In recent weeks, North Korea has tested what state media have described as an underwater nuclear-capable drone and also carried out the launch of an intercontinental ballistic missile.

"A national defence science research institute in the DPRK carried out a test of underwater strategic weapon system from April 4 to 7," the official Korean Central News Agency said.

"The underwater nuclear attack drone 'Haeil-2'... cruised 1,000 km of simulated underwater distance."

KCNA added that "the test warhead accurately detonated underwater. The test perfectly proved the reliability of the underwater strategic weapon system and its fatal attack ability."

On March 23, North Korea claimed it tested an underwater nuclear attack drone able to unleash a "radioactive tsunami", as it blamed US-South Korea exercises for a deteriorating regional security situation.

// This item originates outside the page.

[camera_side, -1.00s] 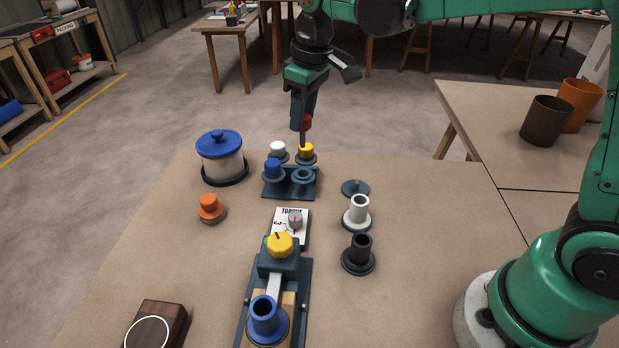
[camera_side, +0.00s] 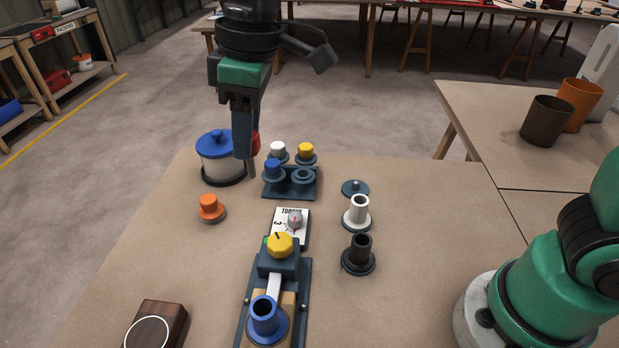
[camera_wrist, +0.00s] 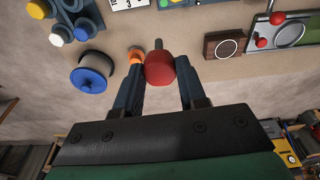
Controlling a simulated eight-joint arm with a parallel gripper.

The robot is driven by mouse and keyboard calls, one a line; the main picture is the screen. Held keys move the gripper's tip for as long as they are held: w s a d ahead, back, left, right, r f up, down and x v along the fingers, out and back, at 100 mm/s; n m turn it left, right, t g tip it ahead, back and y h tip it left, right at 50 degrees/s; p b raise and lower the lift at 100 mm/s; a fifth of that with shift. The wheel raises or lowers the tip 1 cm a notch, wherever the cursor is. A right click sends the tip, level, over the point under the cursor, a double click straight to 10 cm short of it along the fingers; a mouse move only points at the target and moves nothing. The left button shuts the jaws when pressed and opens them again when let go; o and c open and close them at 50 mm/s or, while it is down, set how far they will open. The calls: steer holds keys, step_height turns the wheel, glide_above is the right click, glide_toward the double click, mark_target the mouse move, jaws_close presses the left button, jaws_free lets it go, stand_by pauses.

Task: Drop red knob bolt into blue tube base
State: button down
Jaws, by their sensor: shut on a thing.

Satellite imagery has also indicated a high level of activity at North Korea's main nuclear complex after leader Kim Jong Un ordered that production of weapons-grade nuclear material be ramped up.

Last year, North Korea declared itself an "irreversible" nuclear power, while Kim has told the North Korean military to intensify drills in preparation for a "real war".

South Korea and the United States on Wednesday staged joint air drills involving at least one US nuclear-capable B-52H strategic bomber, Seoul's military said.

North Korea views such exercises as rehearsals for invasion and has responded to other recent drills with a spate of increasingly provocative banned weapons tests.